As noted here, correctional staff at the Kern Valley State Prison in Calif. are planning a unique and imaginative job action: Set up a up a tent-city at their prison’s doorstep to demonstrate the hardships prison employees are enduring at their facility. It is encouraging to see state employees thinking outside the box. After all, the collective bargaining box was "blown up" years ago.
It is a new game: State employees and their bargaining agents must play the right one to survive.
The days of wine and roses are long gone — Left are empty bottles, thorns and a dull, ever-present headache. Even so, California (like many other states) and its "Bargaining Units" seem to be using the same old playbooks while playing decidedly different games.

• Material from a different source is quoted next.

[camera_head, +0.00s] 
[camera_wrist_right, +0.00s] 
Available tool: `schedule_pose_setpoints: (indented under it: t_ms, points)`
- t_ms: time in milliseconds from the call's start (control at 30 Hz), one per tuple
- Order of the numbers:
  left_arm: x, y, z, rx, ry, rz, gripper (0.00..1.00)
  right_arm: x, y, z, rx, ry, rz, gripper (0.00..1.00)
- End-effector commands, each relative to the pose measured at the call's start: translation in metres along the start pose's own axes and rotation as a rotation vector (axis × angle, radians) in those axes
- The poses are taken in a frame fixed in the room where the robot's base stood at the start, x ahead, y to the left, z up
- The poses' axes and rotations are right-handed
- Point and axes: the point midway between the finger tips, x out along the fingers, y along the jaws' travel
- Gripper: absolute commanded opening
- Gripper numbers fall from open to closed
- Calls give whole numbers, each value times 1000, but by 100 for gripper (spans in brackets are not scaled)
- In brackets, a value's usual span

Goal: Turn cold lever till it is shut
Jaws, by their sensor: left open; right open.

California is playing a leisurely game of golf, confident in the knowledge that it owns the course and is setting the rules to work in its favor.
Meanwhile, the unions are suited up for the regular season, seemingly oblivious to the lack of the neatly gridded field required to scrimmage. Of course, the CHP is always on the golf course and will always get first pick of the leavin’s on their master’s cart. So, it’s understandable why Unit 5 would play the same game: it’s fixed. So, what does it mean to change gear in the real collective bargaining realm?
For starters, it’s not enough for unions to recognize the realities of their state’s sorry economy — Unions must convince the taxpayers they recognize it by presenting solutions which reflect those realities. When those efforts fall short, they must be retooled and redoubled.
Collective Bargaining in state service is no longer a zero-sum game. The "sum" is diminishing. Unions jockeying for their traditional piece of budget pie will get, at best, their usual cut.
So, it’s time to rethink not only the gameplan, but the game itself.